DEUX livres sur la République des Palaos publiés en France en un mois voici qu’y est pour le moins inhabituel. Si peu assurées de l’existence d’un public francophone pour un ouvrage collectif et académique sur l’archipel micronésien, les Editions du CNRS ont imprimé leur manuscrit en anglais. Ils ont aussi bénéficié du soutien de la Fondation Mikati dont l’un des fondateurs, M. Taha Azmi Mikati, est le représentant de Ngerulmud à Paris auprès de l’UNESCO.
Agrémenté de quelques photos de rêve de Patrick Augelet, l’ouvrage cherche à donner une vue aussi précise que possible de l’Etat le plus à l’Ouest du monde océanien. Il est vrai que même dans la langue de Shakespeare les monographies consacrées aux Palaos sont rarissimes. Les seuls livres qui s’attachent à dépeindre l’archipel sis à plus de 12 000 kilomètres de Paris se limitent à quelques guides touristiques et des témoignages des combats féroces de la Seconde guerre mondiale. Point de monographie politique, économique et culturelle !

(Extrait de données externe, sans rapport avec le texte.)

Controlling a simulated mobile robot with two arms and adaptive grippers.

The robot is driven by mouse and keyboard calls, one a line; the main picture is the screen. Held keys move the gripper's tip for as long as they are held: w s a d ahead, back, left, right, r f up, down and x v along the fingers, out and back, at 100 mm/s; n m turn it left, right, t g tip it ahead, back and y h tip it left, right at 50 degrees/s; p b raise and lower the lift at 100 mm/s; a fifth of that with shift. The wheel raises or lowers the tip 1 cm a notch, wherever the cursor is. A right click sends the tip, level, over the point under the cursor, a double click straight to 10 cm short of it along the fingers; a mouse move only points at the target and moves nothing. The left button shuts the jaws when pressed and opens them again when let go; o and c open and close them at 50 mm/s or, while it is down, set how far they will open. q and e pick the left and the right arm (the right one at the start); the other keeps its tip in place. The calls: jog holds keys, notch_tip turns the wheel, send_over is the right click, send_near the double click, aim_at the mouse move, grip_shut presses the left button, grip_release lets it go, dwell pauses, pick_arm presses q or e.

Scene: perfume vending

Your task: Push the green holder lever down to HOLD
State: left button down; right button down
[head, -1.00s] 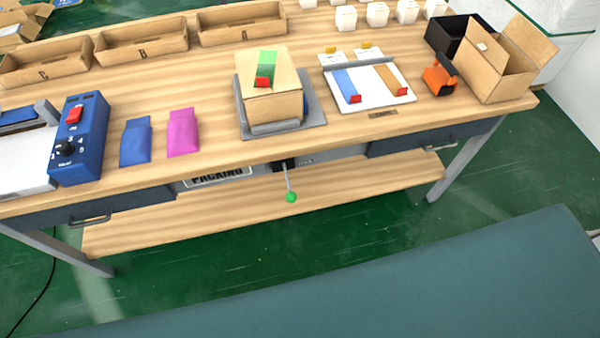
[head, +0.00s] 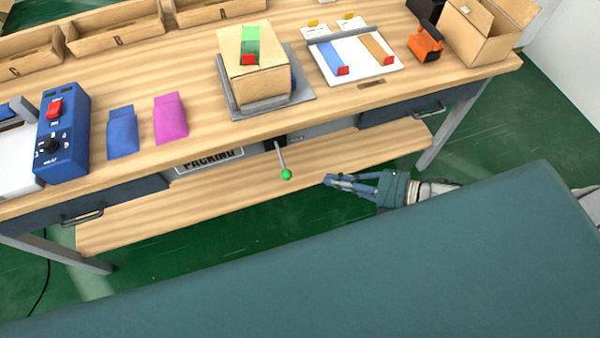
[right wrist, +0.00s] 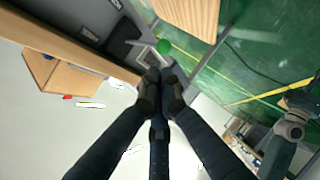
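The green-knobbed holder lever (head: 286,174) hangs from a dark bracket under the table's front edge, its rod slanting down. On the table above, a cardboard box (head: 257,84) with a green strip and a red tab sits on a grey holder plate (head: 305,97). My right gripper (head: 329,180) is to the right of the knob, fingertips together and empty, apart from it. In the right wrist view the green knob (right wrist: 163,47) shows just beyond the closed fingertips (right wrist: 161,78).
The table carries a blue control box (head: 63,135), blue and magenta pouches (head: 170,118), a white tape board (head: 398,66) and an orange tape dispenser (head: 426,41). Drawer fronts and a lower wooden shelf (head: 140,225) lie near the lever. Space in front of the knob is clear.

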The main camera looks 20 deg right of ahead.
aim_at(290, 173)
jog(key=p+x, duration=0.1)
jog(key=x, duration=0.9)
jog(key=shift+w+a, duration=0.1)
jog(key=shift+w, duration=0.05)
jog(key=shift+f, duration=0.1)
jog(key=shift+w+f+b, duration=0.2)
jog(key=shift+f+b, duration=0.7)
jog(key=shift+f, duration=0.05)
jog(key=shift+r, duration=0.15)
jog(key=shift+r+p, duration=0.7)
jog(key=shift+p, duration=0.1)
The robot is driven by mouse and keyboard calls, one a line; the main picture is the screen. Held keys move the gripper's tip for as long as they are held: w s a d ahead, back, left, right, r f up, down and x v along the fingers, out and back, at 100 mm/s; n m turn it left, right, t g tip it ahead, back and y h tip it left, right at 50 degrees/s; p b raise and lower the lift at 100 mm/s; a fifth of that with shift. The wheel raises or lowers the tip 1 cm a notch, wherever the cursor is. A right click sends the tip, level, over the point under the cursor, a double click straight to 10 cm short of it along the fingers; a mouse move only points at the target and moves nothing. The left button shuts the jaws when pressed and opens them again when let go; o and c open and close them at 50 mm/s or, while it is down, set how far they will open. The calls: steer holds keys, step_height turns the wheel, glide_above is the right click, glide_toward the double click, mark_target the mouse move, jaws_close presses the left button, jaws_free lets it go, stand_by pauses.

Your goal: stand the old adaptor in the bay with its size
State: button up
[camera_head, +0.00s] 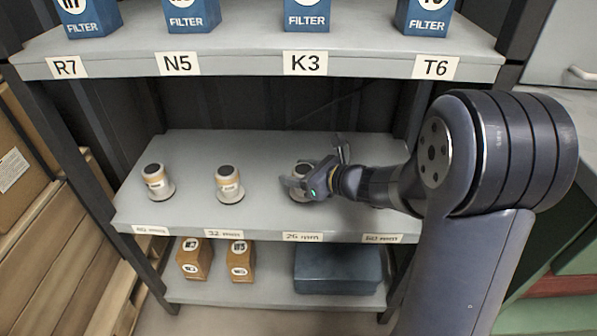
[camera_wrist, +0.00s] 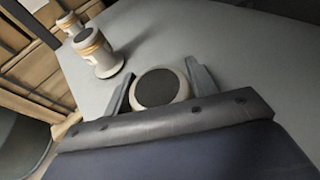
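Three pale adaptors with dark round tops stand upright on the middle shelf. One (camera_head: 157,182) is at the left and one (camera_head: 229,184) is behind the label that looks like 32 mm. The third adaptor (camera_head: 302,169) is behind the label that looks like 26 mm, partly hidden by my gripper (camera_head: 320,167). In the wrist view this third adaptor (camera_wrist: 160,88) sits between the two fingers of my gripper (camera_wrist: 160,84), with a gap visible at its left side. The fingers look open around it. The other two adaptors (camera_wrist: 97,52) stand beyond to the left.
The middle shelf (camera_head: 200,142) carries blurred size labels on its front edge; the far right bay is partly behind my arm. Blue filter boxes (camera_head: 306,14) stand on the upper shelf above. Small brown boxes (camera_head: 240,262) and a dark blue case (camera_head: 337,270) are below.

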Afin de remédier à cette aporie de connaissances sur la République des Palaos, la coordonnatrice du projet éditorial Mme Sania El Kadi a fait se succéder pour présenter les réalités palaosiennes un rappel des données statistiques essentielles, une esquisse des étapes historiques pré-européennes et une présentation séquencée des périodes des puissances tutélaires successives (espagnole, allemande, japonaise, états-uniennes). L’analyse de la colonisation berlinoise a été l’occasion de remettre en valeur les recherches de l’ethnologue allemand, le Dr Augustin Kramer (1865 – 1941), en reproduisant des extraits de ses écrits de l’entre-deux guerres, illustrés des iconographies rapportées de son séjour insulaire au début du XXème siècle (croquis, dessins, photos).
Données générales
Nom officiel : République des Palaos
Nature du régime : Démocratie parlementaire de type présidentiel
Superficie : 458 km² (340 îles)
Capitale : Melekeok (depuis 2006)
Villes principales : Koror, Meyuns
Langue(s) officielle(s) : palaois, sonsoral, tobi, angaur et anglais
Langue(s) courante(s) : palaois (64,7%), tagalog (13,5%), anglais (9,4%), chinois (5,7%)
Monnaie : US dollar
Fête nationale : 1er octobre
Source : diplomatie.gouv.fr
Dans un souci de présenter la République des Palaos dans son environnement régional, il a été pris le parti de détailler les relations entretenues avec chacun des Etats et territoires océaniens y compris ceux qui sont sous souveraineté française (Clipperton, Nouvelle-Calédonie, Polynésie française, Wallis-et-Futuna). En sus, trois études thématiques ont été retenues pour souligner les défis majeurs auquel le gouvernement doit faire face. Le Secrétaire permanent pour le Pacifique français est lui revenu sur le complexe écheveau politique institutionnel micronésien, le professeur Jean-Christophe Gay (université de Nice Sophia Antipolis) sur l’économie régionale du tourisme et Jérôme Guehenneux, chargé de mission au Secrétaire général de la défense et la sécurité nationale, sur les enjeux politico-militaires des petits Etats insulaires en développement d’Océanie.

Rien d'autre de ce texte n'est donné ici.